Bien que le climat de la planète ait connu de grands bouleversements dans les époques géologiques passées, la température moyenne est restée constante depuis des 20 000 dernières années, ce qui indique que les concentrations des espèces chimiques qui composent l’atmosphère n’ont pas variées au cours de cette période. Cependant, depuis la révolution industrielle qui a débutée vers 1750, les activités humaines modifient la composition atmosphérique. Les concentrations des espèces naturellement présentes (CO2, CH4, N2O) ont augmenté tandis que de nouvelles substances sont apparues (chlorofluorocarbones (CFC), hydrochlorofluorocarbones (HCFC), hydrofluorocarbones (HFC), perfluorocarbones (PFC), l’ozone troposhérique).
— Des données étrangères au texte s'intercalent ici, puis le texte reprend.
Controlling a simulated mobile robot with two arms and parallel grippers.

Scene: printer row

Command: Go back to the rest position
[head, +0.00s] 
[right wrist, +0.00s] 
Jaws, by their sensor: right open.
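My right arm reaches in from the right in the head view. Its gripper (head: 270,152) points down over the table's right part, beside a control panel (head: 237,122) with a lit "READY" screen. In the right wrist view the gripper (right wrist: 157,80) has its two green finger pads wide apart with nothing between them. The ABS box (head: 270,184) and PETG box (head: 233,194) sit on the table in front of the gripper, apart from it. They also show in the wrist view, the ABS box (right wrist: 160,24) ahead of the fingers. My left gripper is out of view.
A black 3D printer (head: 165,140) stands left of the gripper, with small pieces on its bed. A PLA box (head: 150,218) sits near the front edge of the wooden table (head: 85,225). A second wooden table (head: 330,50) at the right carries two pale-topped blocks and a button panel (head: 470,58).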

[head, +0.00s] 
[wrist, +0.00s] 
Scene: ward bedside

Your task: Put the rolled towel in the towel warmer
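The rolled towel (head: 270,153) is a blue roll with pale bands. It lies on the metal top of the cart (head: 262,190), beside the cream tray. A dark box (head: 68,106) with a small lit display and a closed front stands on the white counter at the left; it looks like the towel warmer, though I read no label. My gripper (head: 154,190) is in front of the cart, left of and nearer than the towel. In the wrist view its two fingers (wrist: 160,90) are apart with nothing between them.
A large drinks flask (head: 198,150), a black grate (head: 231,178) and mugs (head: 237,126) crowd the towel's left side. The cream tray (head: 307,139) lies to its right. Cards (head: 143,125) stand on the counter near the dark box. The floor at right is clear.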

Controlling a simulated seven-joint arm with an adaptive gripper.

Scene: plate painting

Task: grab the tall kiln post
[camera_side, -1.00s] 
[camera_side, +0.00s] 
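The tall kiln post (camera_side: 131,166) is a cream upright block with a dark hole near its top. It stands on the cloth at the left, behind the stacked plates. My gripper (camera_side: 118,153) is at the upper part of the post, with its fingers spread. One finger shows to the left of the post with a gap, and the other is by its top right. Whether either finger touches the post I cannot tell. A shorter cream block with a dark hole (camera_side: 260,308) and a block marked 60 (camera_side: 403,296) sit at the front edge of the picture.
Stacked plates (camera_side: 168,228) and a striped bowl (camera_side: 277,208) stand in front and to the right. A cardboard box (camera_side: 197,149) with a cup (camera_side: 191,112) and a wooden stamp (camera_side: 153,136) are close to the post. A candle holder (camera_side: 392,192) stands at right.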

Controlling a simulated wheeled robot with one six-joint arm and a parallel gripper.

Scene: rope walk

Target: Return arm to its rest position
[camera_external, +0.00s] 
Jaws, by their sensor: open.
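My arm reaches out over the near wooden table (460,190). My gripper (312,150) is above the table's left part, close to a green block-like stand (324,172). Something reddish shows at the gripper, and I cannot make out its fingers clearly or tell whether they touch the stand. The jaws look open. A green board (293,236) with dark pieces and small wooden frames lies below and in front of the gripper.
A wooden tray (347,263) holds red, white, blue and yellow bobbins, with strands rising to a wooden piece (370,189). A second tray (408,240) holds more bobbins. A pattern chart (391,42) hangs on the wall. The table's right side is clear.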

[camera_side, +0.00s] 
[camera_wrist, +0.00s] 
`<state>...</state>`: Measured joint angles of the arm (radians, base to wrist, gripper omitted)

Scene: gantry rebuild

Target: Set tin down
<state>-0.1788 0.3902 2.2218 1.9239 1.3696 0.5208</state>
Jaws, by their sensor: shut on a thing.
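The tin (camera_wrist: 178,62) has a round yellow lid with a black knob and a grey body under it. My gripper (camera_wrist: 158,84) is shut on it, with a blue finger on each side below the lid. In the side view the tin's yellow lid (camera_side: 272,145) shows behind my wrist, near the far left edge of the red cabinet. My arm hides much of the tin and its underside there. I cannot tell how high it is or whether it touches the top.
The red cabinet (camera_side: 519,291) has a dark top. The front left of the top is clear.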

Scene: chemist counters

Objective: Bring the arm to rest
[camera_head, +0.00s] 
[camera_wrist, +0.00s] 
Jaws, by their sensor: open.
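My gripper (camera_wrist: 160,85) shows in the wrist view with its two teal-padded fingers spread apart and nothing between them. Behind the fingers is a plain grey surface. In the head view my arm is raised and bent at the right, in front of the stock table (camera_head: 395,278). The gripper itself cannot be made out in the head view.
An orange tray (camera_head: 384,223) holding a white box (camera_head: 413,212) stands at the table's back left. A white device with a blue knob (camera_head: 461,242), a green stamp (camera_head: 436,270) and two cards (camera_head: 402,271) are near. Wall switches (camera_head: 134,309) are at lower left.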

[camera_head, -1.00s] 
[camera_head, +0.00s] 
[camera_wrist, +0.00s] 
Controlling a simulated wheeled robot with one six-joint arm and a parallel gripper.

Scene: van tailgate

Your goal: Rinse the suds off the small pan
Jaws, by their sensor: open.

Ces changements entraînent une augmentation de l’intensité de l’effet de serre (effet de serre secondaire) ce qui augmente la température moyenne de la surface de la planète. Pour caractériser quantitativement l’effet de serre et le réchauffement climatique qu’il implique, on parle de forçage radiatif.
Notes :
* En spectroscopie IR, par convention, plutôt que d’utiliser des longueurs d’ondes (λ), on utilise le nombre d’ondes ñ=1/λ=ν/c et s’exprime en cm-1.
Bibliographie :
- Richard P. Wayne “Chemical evolution of the atmosphere”, In Handbook of Atmospheric science: principles and applications (chp. 1), Eds. C. n. Hewitt et Andrea V. Jackson (2003) Blackwell Publishing Ltd.
- Hugh Coe et Ann R. Webb « Atmospheric energy and the structure of the atmosphere », In Handbook of Atmospheric science: principles and applications (chp. 2), Eds. C. n. Hewitt et Andrea V. Jackson (2003) Blackwell Publishing Ltd.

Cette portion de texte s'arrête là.